-- Start --

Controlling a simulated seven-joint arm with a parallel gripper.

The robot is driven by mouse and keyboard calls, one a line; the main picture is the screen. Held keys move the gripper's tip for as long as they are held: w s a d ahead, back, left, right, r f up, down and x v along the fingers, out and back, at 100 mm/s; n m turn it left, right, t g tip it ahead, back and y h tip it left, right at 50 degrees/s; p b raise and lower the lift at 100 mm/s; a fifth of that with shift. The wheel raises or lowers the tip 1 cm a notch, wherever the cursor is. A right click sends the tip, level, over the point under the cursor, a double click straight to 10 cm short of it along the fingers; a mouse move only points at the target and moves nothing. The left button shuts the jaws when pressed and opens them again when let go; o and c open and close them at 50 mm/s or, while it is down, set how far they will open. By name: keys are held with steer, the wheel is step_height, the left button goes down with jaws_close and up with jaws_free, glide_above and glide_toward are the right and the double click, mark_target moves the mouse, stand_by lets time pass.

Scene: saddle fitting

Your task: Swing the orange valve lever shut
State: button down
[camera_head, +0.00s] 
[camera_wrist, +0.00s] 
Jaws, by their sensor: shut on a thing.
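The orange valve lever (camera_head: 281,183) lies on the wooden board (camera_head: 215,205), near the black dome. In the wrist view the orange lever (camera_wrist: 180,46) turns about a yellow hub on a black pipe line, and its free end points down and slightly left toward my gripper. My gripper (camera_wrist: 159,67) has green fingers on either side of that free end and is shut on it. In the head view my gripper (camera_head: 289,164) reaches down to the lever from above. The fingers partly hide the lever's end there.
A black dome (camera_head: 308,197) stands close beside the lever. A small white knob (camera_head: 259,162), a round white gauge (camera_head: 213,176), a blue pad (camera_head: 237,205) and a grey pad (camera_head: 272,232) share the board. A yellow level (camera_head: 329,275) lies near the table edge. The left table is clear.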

-- End --

**What is expected:** Starting at the line that contains "Scene: saddle fitting", set down every line up to and including the line that contains "[camera_wrist, +0.00s]", exactly as given, and no other line.

**Task answer:**
Scene: saddle fitting

Your task: Swing the orange valve lever shut
State: button down
[camera_head, +0.00s] 
[camera_wrist, +0.00s] 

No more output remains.